Nowadays the situation is of course somehow different, primarily since there are no slaves today. The “Lex Auqilia” corresponds to two areas of modern-day law. A person must either be prosecuted (i.e. under criminal law) or be charged with an offense under civil law, and he must make restitution for the damage accordingly.

A criminal charge is always instituted by the government, as the following example illustrates. A man causes an accident in which people are injured. One person even dies from the accident. However, it turns out that this accident did not occur due to carelessness, but rather due to pure intent. For this reason, the state prosecutor can, in the name of the republic, prosecute the man who caused the accident. After the court case, the defendant can be taken into custody and he can also be fined, with the state receiving the money.
Civil proceedings are never instituted by the government – a civil action is always initiated by a private citizen. For example, two neighbours argue about the boundary between their properties. In order to resolve the dispute, the one neighbour who feels that he is in the right can bring a civil action against the other neighbour. After the court case, the defendant cannot be arrested, but he can be fined. The other party – the plaintiff – will receive the money.



  1. Purchase

The purchase (emptio venditio) is a contract which obliges one party (venditor) to provide a thing (a commodity) and the other party (emptor) to provide payment. It is a bilateral contract since both parties are creditors and debtors at the same time – the venditor owes the commodity and the emptor owes the money.

The mancipatio is the oldest type of Roman purchase: slaves were bought for copper.

In Roman Times, legal scholars started to distinguish two types of purchase, namely ‘commitment’ – the seller is obliged to provide the commodity – and ‘disposal’ – the buyer becomes the owner of the commodity.

Various rights, such as property rights, but also power to dispose of persons, can be transferred from one person to another. In Roman Times, land, slaves, pack animals and draught animals were considered things (commodities) and could therefore be purchased.

Informal consensus is sufficient for a valid obligatory contract.

If a debtor is not able to fulfil his part of the contract, he comes in default and may have to pay interest for delay. However, also a creditor may come in default if he does not accept the service the debtor provided according to the contract. Consequently, the debtor’s liability is limited.

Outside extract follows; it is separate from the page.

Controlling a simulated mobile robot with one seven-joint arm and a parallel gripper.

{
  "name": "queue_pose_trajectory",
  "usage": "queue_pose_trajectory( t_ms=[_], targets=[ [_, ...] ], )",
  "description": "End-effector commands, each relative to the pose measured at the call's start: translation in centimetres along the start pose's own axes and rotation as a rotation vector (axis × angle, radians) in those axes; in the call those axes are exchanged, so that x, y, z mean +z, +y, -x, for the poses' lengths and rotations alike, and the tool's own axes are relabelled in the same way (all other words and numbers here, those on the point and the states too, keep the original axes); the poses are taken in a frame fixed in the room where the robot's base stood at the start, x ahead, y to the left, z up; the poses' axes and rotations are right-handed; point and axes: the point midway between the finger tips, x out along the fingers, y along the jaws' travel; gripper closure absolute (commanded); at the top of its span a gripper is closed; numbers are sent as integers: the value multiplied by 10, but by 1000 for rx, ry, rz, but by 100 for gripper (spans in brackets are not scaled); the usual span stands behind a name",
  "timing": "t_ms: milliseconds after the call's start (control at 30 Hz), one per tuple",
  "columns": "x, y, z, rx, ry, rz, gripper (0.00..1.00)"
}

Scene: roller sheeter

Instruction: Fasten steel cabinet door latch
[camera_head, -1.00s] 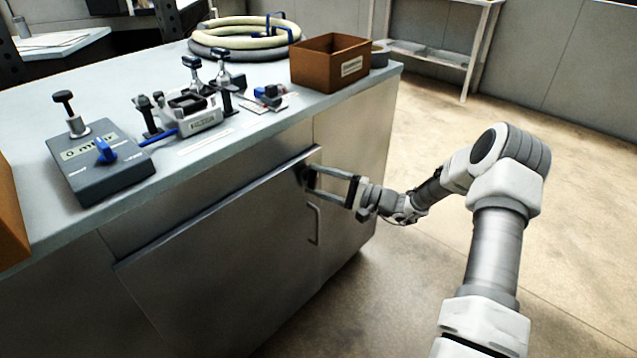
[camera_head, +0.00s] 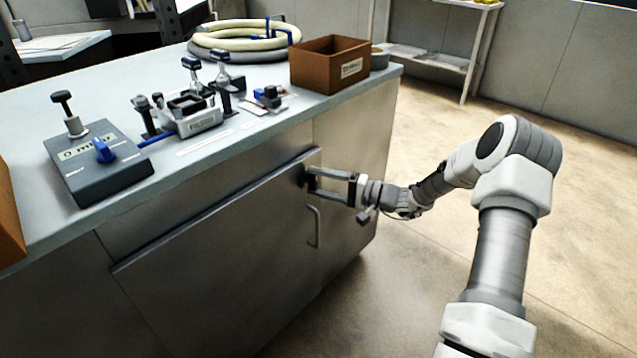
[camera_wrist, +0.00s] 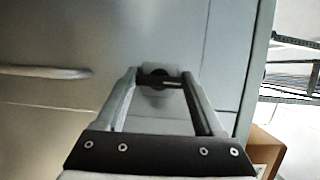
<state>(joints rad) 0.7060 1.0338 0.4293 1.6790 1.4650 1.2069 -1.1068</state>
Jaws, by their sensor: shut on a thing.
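The steel cabinet door (camera_head: 225,255) is on the front of the bench cabinet, lying near the frame; I cannot tell whether it is fully flush. The latch (camera_wrist: 160,83) is a small dark turn piece on a pale round base, near the door's upper right corner. My gripper (camera_head: 311,181) reaches it from the right. In the wrist view, the two long fingers of my gripper (camera_wrist: 160,80) lie on either side of the latch, with their tips shut on it. The fingers hide most of the latch in the head view.
A bar handle (camera_head: 315,227) is on the door below the latch; it also shows in the wrist view (camera_wrist: 45,72). The benchtop (camera_head: 265,120) carries a grey control box (camera_head: 98,165), a clamp fixture, a hose coil and a brown box (camera_head: 330,63).

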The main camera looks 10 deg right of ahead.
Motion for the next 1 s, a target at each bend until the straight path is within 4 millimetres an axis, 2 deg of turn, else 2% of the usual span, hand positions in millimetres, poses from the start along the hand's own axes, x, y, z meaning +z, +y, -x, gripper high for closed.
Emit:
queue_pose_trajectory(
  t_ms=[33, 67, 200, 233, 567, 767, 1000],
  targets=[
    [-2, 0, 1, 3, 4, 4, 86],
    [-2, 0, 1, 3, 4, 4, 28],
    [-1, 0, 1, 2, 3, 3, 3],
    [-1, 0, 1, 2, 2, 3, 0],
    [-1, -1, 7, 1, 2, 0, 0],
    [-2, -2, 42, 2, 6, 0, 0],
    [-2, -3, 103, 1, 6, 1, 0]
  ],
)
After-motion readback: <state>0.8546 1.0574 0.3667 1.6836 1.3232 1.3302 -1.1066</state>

The seller is always liable for defects of the commodities. For redhibitory defects, however, he is only liable if he kept them secret on purpose or if he guaranteed a faultless product.
The Romans considered only certain types of contracts to be obligatory. Today, freedom of contract applies in the contractual law of obligation, that is, the parties can also informally agree on a contract. The difference between the Roman system of contract types and today’s freedom of contract, however, is to be neglected.


  1. The influence of Roman Law on modern-day legal systems

Roman Law has greatly influenced today’s civil law. This seems due to the fact that the Roman Law was regarded as ‘reason’ in written form.



Not only has Roman Law had an impact on law in Western and Central Europe, but it has also left its mark on the law in the United Kingdom and the United States of America. In the latter countries general rights do not find their expression in laws, but in traditional maxims and verdicts, to which people have adhered throughout the centuries. Since Spain and Portugal were part of the Roman Empire, law in Southern and Central America has been influenced by Roman Law, too. Furthermore, Dutch colonists brought ideas of Roman Law to South Africa and Sri Lanka. However, hardly any traces of Roman Law can be found in Islamic countries, China and Central Africa.